Dataset excerpt
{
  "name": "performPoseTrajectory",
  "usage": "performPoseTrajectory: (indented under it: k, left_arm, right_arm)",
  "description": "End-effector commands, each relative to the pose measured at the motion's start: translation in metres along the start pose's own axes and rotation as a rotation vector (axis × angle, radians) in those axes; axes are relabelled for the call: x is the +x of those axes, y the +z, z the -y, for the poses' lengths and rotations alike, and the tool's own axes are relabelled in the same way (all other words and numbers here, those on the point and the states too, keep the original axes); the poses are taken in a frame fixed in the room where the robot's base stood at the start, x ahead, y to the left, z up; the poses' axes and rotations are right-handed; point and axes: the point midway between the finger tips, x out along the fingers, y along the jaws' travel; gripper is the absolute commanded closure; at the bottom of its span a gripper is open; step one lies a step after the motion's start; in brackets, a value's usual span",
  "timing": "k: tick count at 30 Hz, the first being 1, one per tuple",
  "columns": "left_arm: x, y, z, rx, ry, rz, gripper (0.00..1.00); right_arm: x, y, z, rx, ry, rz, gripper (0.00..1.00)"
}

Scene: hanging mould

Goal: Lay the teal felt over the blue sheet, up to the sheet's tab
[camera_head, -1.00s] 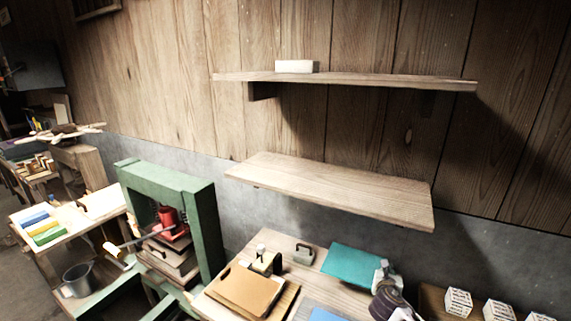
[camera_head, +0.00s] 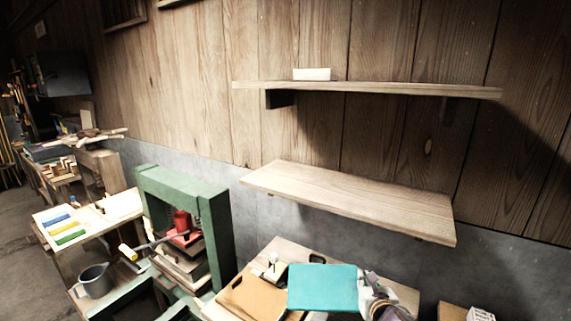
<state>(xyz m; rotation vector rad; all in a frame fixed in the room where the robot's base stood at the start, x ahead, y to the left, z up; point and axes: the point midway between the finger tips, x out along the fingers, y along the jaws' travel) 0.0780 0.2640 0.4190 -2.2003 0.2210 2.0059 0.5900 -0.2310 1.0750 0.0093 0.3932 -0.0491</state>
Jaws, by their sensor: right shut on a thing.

What is needed
Reproduce nothing but the lines from the one with "tick count at" to the one with "[camera_head, +0.00s]", both lines included, and keep every picture out of the copy.

Correct answer
  "timing": "k: tick count at 30 Hz, the first being 1, one per tuple",
  "columns": "left_arm: x, y, z, rx, ry, rz, gripper (0.00..1.00); right_arm: x, y, z, rx, ry, rz, gripper (0.00..1.00)"
}

Scene: hanging mould

Goal: Lay the teal felt over the blue sheet, up to the sheet's tab
[camera_head, -1.00s] 
[camera_head, +0.00s] 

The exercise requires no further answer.